In this model, each of the Calico BGP virtual routers peer with the ToR switches which help to exchange routes amongst all the Calico virtual routers in the cluster. On each node, the Calico virtual router will advertise the Node Subnet, POD Subnet and Service Subnets along with any host routes for Kubernetes Services or Load Balancers to the ACI Fabric.
For egress traffic from the Kubernetes cluster, the nodes only require a default route that uses the ACI L3Out as the next-hop both for node-to-node traffic and for node-to-outside communications.
5.0 Recommendations
When deploying AWS EKS clusters, if the reachability from the Worker Nodes and PODs to the Kubernetes API is designed properly, then using a single CNI like Calico that offers both connectivity and network policy enforcement would be the right way to go.
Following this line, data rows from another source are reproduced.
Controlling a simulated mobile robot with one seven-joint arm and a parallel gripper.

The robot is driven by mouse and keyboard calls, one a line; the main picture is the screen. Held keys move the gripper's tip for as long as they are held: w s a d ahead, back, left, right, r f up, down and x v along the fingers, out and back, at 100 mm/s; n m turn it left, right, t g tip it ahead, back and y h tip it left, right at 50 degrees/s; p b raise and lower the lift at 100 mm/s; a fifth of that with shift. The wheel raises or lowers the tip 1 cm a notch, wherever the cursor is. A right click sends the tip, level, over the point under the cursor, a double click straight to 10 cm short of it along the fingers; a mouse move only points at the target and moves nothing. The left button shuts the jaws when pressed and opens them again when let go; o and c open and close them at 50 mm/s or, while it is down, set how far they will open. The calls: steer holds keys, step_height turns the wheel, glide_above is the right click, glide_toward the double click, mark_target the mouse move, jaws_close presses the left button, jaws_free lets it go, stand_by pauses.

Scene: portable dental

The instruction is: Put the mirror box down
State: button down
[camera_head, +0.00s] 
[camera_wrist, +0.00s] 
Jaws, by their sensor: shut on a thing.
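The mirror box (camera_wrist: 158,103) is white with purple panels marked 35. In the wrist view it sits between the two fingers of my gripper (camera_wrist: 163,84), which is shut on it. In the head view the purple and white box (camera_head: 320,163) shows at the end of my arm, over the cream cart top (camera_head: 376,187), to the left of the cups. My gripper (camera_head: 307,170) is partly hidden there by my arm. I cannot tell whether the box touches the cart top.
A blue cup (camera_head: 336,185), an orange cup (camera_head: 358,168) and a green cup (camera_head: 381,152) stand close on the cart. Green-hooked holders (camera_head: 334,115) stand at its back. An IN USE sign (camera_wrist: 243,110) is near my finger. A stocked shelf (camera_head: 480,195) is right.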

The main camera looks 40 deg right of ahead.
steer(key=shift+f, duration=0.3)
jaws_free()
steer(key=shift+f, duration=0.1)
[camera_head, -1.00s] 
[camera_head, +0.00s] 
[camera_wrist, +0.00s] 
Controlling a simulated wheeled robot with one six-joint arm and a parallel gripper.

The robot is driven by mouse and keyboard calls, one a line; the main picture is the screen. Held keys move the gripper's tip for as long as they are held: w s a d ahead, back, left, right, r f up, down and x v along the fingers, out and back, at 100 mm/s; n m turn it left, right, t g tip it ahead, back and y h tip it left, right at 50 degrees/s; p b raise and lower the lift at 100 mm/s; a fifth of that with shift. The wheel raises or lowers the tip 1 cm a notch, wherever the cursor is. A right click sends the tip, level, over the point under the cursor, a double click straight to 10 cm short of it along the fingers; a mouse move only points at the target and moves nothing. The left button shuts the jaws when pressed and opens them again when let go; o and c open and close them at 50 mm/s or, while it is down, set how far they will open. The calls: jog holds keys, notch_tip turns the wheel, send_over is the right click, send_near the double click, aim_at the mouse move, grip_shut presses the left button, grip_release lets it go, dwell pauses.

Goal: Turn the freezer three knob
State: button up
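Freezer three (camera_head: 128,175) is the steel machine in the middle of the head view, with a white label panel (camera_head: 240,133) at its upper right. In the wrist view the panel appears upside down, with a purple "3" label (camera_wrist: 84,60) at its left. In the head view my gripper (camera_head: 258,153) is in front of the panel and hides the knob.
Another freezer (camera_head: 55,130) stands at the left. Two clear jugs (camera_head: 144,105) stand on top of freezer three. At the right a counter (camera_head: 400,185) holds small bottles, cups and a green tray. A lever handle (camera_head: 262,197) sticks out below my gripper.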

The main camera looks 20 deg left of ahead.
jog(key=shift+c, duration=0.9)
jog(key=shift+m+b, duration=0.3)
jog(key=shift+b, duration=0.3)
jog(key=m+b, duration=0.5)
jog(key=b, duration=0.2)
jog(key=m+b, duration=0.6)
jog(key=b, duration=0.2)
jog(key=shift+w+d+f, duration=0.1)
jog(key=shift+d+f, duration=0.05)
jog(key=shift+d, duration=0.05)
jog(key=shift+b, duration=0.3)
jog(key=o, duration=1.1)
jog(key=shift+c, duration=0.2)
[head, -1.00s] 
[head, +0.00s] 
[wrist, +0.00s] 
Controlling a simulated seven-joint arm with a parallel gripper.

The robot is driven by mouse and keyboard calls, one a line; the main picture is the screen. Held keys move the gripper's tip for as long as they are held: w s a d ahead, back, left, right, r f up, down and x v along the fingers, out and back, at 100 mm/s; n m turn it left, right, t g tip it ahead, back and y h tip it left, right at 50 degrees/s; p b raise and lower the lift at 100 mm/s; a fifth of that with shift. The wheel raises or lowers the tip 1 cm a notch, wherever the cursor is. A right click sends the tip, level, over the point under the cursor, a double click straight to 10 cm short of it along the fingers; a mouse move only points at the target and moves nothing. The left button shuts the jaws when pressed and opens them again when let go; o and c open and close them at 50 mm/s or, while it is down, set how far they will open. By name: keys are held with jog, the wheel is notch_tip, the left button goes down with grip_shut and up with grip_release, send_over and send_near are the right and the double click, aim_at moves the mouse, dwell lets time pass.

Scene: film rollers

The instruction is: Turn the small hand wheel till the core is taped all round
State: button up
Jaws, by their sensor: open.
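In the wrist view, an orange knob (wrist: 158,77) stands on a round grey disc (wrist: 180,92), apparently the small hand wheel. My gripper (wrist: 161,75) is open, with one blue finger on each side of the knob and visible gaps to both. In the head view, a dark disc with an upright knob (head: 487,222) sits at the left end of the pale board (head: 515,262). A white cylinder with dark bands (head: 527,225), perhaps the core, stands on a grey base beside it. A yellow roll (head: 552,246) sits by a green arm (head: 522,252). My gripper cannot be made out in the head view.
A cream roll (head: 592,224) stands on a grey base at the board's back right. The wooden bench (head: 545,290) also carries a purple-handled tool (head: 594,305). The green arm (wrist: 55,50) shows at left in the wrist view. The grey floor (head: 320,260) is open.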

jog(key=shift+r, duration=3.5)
On the other hand, if the clusters are small, then AWS VPC CNI augmented by Calico CNI would work fine.
For self-managed Kubernetes clusters in AWS, since you are in complete control of the cluster, going with Calico or other CNIs that are feature rich would be the best possible option. Note that even though AWS does support both Linux Kernel based CNIs and OVS based CNIs, Linux based CNIs should be the starting choice due to their simplicity and you could potentially use eBFP with the right AMIs.
For Private Clouds, Calico provides a good start due to its support for direct routing, Network Policy enforcement and routing protocols to interact with the data center network. Additionally, Calico can also use eBPF mode to improve performance. However, there are other CNIs that completely run in User-Space and use DPDK to provide even higher performance.